** Start Exercise input **

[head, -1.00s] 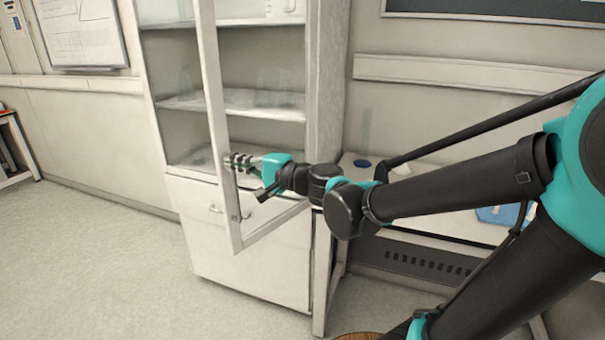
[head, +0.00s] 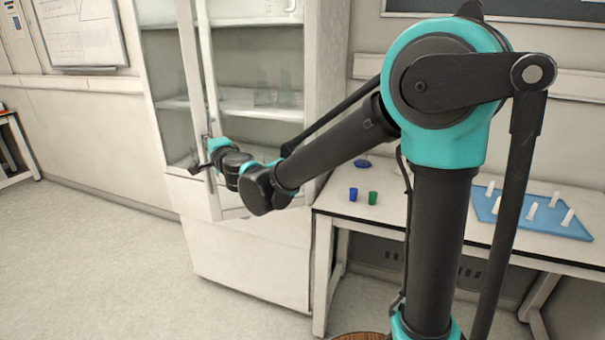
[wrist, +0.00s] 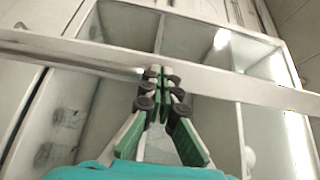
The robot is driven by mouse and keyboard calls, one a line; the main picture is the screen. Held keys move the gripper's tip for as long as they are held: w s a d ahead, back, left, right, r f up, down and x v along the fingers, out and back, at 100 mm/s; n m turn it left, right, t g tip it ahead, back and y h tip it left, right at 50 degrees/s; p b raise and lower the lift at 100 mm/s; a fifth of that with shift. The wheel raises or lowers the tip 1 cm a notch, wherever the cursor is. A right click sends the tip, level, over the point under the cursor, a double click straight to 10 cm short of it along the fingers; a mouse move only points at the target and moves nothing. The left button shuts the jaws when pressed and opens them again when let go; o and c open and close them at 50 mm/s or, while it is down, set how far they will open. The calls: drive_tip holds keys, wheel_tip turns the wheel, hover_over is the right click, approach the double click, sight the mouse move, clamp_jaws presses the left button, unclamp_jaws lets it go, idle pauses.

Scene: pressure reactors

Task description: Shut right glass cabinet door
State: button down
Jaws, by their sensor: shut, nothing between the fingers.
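The right glass cabinet door (head: 191,70) has a pale frame around clear glass. It stands ajar, with its free edge on the left and its lower corner in front of the cabinet. In the wrist view its frame (wrist: 225,84) crosses as a long pale bar before the shelves. My gripper (head: 208,142) is at the door's free-edge upright, partly hidden by my wrist. In the wrist view my gripper (wrist: 160,72) has its green-padded fingers together, empty, with the tips at the bar. I cannot tell whether they touch it.
The white cabinet (head: 250,265) has glassware on its shelves. A white table (head: 330,203) to the right holds a blue cup (head: 353,194), a green cup (head: 373,198) and a blue tray (head: 484,208) with several white pieces. The floor at left is clear.

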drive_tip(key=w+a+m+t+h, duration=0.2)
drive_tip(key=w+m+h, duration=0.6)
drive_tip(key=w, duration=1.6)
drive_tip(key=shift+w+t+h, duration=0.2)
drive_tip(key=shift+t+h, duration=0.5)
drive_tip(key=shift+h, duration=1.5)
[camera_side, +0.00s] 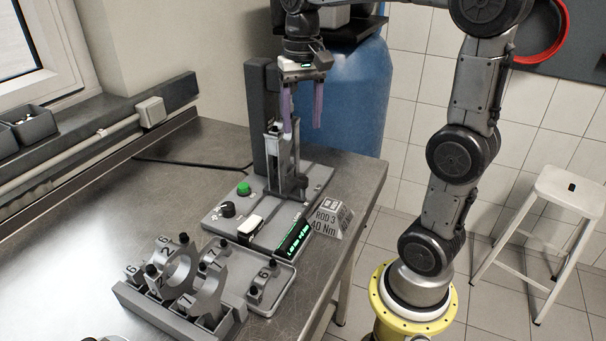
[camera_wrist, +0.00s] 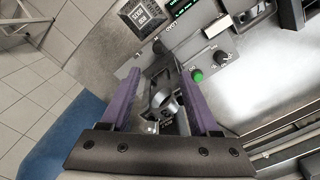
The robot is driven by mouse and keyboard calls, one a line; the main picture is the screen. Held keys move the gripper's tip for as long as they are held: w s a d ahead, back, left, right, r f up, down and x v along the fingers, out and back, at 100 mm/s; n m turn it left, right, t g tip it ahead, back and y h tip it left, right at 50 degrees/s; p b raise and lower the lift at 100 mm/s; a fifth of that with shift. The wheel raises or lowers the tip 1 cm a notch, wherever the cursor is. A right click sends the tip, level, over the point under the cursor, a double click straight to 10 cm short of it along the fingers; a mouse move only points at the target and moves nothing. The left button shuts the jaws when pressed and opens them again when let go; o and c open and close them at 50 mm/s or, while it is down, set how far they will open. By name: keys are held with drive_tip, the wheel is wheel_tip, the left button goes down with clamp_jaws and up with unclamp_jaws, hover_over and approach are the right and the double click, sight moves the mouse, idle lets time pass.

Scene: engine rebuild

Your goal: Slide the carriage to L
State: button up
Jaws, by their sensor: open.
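My gripper (camera_side: 303,122) is open, its two purple fingers pointing down above the upright fixture (camera_side: 287,165) on the grey bench machine. In the wrist view, my gripper (camera_wrist: 163,85) has its fingers spread on either side of a silver ring-shaped part (camera_wrist: 164,101), seen below and between them. I cannot tell whether the fingers touch anything. The machine's base (camera_side: 212,216) carries a tall dark column (camera_side: 262,110).
The base has a green button (camera_side: 243,188), a black knob (camera_side: 227,209) and a lit display (camera_side: 294,236). A sign (camera_side: 331,217) reads ROD 3, 40 Nm. Numbered metal parts (camera_side: 180,272) stand in a rack at front. Bare bench (camera_side: 100,215) lies left.

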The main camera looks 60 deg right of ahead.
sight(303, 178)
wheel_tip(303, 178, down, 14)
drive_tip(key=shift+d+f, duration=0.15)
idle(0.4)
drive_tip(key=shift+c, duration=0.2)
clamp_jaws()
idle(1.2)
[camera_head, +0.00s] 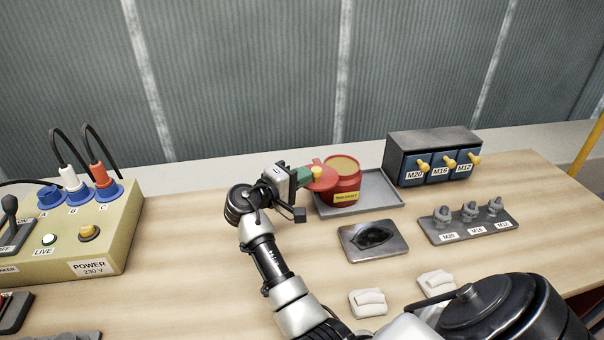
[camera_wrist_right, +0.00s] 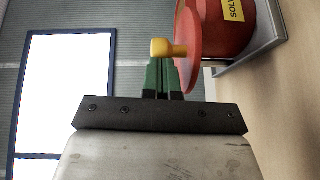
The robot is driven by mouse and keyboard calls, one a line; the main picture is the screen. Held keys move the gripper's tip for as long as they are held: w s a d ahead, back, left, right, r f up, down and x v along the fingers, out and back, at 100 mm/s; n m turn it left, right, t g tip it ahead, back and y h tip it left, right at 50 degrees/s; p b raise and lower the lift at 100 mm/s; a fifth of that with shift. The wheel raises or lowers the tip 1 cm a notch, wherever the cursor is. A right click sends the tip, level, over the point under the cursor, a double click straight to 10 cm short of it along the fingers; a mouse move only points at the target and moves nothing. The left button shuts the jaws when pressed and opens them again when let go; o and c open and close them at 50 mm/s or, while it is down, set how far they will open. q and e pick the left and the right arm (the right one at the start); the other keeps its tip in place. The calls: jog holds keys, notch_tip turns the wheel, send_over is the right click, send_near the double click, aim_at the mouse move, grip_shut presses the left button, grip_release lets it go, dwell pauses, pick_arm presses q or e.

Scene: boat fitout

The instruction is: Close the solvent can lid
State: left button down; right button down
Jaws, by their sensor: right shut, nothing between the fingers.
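The red solvent can (camera_head: 345,183) stands upright in a grey tray, its top open with a tan inside showing. Its red lid (camera_head: 322,181) stands open on the can's left side, tilted down. In the right wrist view the lid (camera_wrist_right: 187,48) is seen nearly edge-on, with a yellow knob (camera_wrist_right: 168,48) on its outer face. My right gripper (camera_head: 304,176) is shut and empty, its green fingers at the lid's outer side. In the wrist view the fingertips (camera_wrist_right: 163,68) are close by the knob; I cannot tell whether they touch. My left gripper is out of view.
The grey tray (camera_head: 385,195) holds the can. A drawer box (camera_head: 432,140) stands behind right, a cable-gland plate (camera_head: 468,222) right, and a dark-centred plate (camera_head: 372,252) in front. The power box (camera_head: 85,235) is at left. Bare table lies between it and my right arm.

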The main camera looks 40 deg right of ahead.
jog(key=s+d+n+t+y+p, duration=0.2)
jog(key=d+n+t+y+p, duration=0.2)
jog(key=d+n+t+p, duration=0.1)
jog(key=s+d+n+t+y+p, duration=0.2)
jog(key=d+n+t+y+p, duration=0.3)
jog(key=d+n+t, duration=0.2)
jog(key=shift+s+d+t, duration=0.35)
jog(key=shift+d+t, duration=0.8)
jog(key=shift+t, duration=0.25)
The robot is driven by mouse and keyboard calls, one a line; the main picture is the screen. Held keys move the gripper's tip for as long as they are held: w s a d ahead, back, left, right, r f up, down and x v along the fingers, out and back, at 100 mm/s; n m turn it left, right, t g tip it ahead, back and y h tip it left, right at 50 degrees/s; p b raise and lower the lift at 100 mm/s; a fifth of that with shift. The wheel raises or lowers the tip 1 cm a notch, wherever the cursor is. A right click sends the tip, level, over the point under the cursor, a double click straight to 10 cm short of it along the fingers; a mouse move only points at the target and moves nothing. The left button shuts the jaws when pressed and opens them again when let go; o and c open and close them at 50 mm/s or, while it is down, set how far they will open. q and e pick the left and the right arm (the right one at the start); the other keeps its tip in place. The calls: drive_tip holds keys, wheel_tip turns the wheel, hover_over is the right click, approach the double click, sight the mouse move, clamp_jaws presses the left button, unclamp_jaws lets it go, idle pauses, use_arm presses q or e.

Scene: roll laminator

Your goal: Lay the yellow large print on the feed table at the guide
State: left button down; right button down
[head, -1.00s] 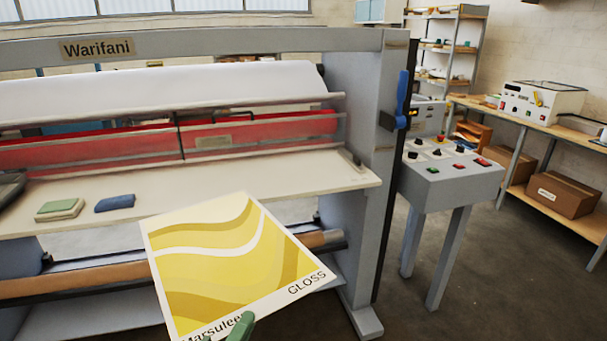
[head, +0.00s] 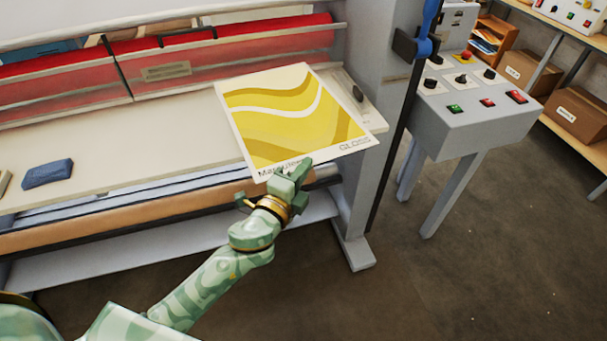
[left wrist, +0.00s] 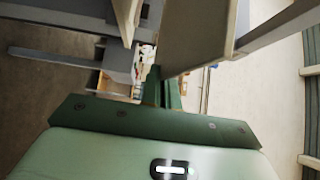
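The yellow large print (head: 295,115), with wavy bands and the word GLOSS, is over the right end of the cream feed table (head: 150,140) in the head view. My left gripper (head: 293,177) is shut on its near edge. The near part of the print extends past the table's front edge. I cannot tell whether its far part touches the table. The dark guide (head: 358,92) is at the table's right end, just beyond the print's right side. The left wrist view shows the gripper fingers (left wrist: 163,88) close together. My right gripper is not in view.
A blue pad (head: 47,173) lies on the feed table at left. Red rollers (head: 215,40) run behind the table. The grey machine post (head: 375,60) and a control console (head: 465,110) with buttons stand at right. The middle of the table is clear.

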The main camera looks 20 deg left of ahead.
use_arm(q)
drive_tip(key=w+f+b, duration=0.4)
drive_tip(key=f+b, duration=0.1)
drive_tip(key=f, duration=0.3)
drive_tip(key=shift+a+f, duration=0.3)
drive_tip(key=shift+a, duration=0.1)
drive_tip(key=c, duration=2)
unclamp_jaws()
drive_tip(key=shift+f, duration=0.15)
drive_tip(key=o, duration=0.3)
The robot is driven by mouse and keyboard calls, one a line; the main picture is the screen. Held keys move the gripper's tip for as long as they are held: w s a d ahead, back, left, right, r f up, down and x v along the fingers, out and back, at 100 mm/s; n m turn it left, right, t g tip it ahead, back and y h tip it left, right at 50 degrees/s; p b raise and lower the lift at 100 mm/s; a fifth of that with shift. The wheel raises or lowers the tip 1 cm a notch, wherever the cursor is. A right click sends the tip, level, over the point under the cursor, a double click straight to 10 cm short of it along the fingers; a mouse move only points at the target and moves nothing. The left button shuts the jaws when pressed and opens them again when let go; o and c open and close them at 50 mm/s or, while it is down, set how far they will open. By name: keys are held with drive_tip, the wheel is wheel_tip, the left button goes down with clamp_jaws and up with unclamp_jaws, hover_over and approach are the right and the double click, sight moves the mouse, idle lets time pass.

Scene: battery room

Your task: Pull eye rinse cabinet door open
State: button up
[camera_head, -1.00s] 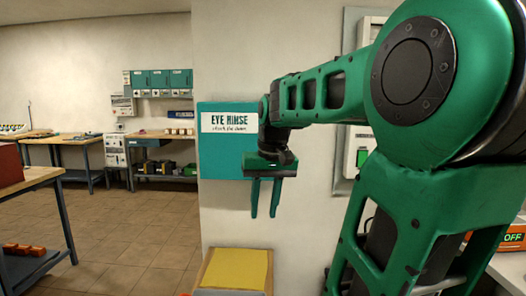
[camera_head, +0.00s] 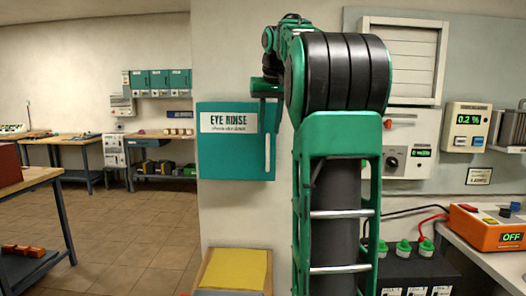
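The eye rinse cabinet (camera_head: 225,158) is a teal box on the pale wall, left of my arm, with a white "EYE RINSE" label (camera_head: 228,122) on its front. Its door looks shut. A thin pale upright strip, perhaps the handle (camera_head: 267,155), shows near the door's right edge. My gripper (camera_head: 266,90) is at the cabinet's top right corner, under my raised arm. Its fingers blend with the teal front, so I cannot tell how far apart they are or whether they touch the door.
A yellow-topped box (camera_head: 236,268) stands below the cabinet. At right are a wall panel with a dial (camera_head: 405,158), an orange unit reading OFF (camera_head: 490,228) and a battery with green caps (camera_head: 403,248). Open tiled floor (camera_head: 135,235) lies to the left, with workbenches beyond.

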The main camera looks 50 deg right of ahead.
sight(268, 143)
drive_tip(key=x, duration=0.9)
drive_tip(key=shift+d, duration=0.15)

** End Exercise input **

# Problem to work on
Proceeding from the line containing "Scene: pressure reactors" through the line containing "State: button down", transcribe the lines above exactly, both end lines included.

# Task answer
Scene: pressure reactors

Task description: Shut right glass cabinet door
State: button down

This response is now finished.